Exercise brief: Pictures excluded, return the lines below from the first through the line holding "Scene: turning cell".

Data supplied:
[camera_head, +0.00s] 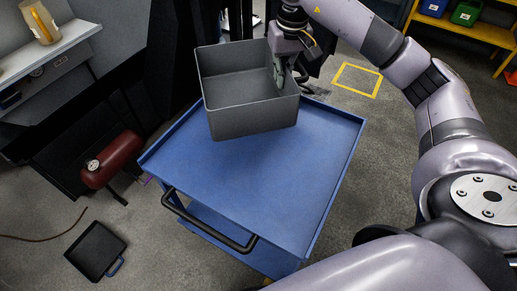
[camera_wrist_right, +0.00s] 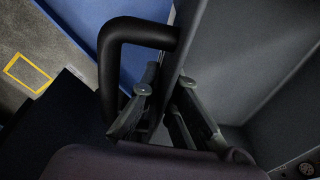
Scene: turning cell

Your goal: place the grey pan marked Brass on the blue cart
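The grey pan (camera_head: 250,118) is an open, empty-looking box over the far part of the blue cart (camera_head: 270,185); no Brass marking shows. I cannot tell whether its base touches the cart top or hangs just above it. My right gripper (camera_head: 281,72) is at the pan's right wall. In the right wrist view, the fingers of the right gripper (camera_wrist_right: 165,92) sit on either side of the pan's wall (camera_wrist_right: 205,45) and look closed on it. The cart's blue surface (camera_wrist_right: 140,72) lies below. My left gripper is not in view.
The cart's near top is clear, with a black handle (camera_head: 208,222) at its front. A red cylinder (camera_head: 113,160) and a black dustpan-like tray (camera_head: 95,250) are at left. A yellow floor square (camera_head: 357,80) and a yellow shelf with bins (camera_head: 485,32) are beyond.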

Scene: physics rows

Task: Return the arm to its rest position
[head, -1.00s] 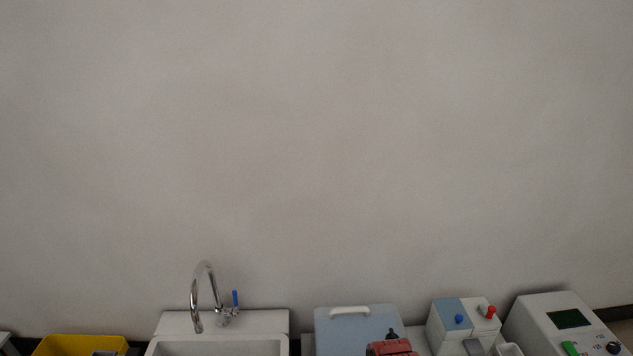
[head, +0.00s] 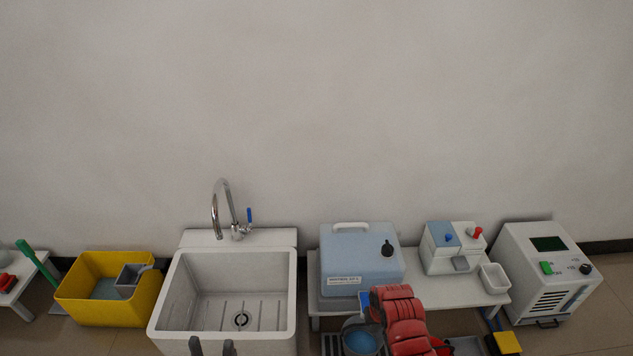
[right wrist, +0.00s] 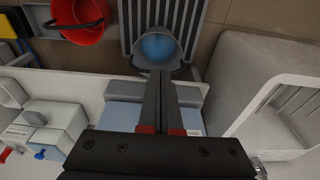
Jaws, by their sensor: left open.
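My left gripper (head: 212,347) shows only as two dark fingers at the bottom edge of the head view, apart and empty, in front of the white sink (head: 165,310). A red, segmented arm of mine (head: 404,322) reaches up from the bottom in front of the low table. My right gripper (right wrist: 159,105) is in the right wrist view, its two dark fingers side by side with nothing seen between them. Beyond their tips is a grey bucket (right wrist: 172,66) with blue inside. My right gripper's fingers cannot be made out in the head view.
A white low table (head: 484,292) carries a light-blue case (head: 350,262), a small blue-and-white device (head: 453,250) and a white cup (head: 494,277). A white machine (head: 545,270) stands right, a yellow bin (head: 135,312) left. A red bucket (right wrist: 78,22) is by the grey bucket. The wall above is bare.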

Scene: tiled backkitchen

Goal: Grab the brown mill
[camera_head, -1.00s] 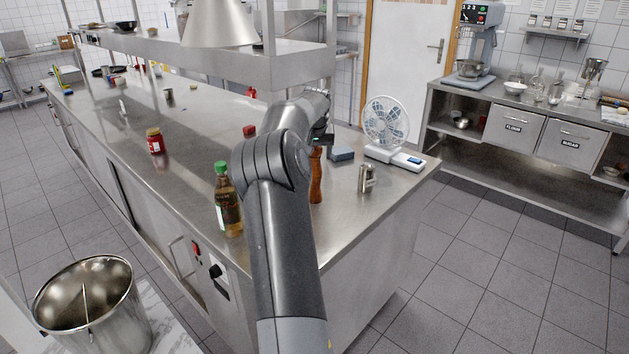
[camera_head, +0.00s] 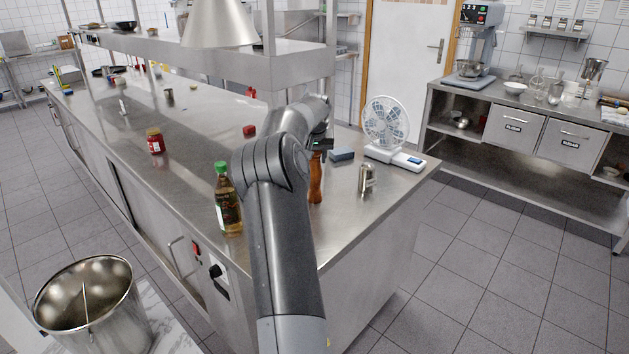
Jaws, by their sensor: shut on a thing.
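The brown mill (camera_head: 315,180) stands upright on the steel counter (camera_head: 285,245), just right of my arm's elbow. It is a slim, turned wooden body. My gripper (camera_head: 318,146) is at the top of the mill and is shut on it. The fingers are small in this view, and the mill's top is partly hidden by them. The mill's base appears to be at the counter surface; I cannot tell whether it touches.
A green-capped bottle (camera_head: 228,200) stands left of my arm. A steel shaker (camera_head: 366,180), a blue-grey block (camera_head: 342,154) and a white fan (camera_head: 386,125) are to the right. A red-lidded jar (camera_head: 155,141) is further left. A steel shelf (camera_head: 200,58) hangs above the counter.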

Written solution:
[camera_head, +0.00s] 
[camera_wrist_right, +0.00s] 
Scene: turning cell

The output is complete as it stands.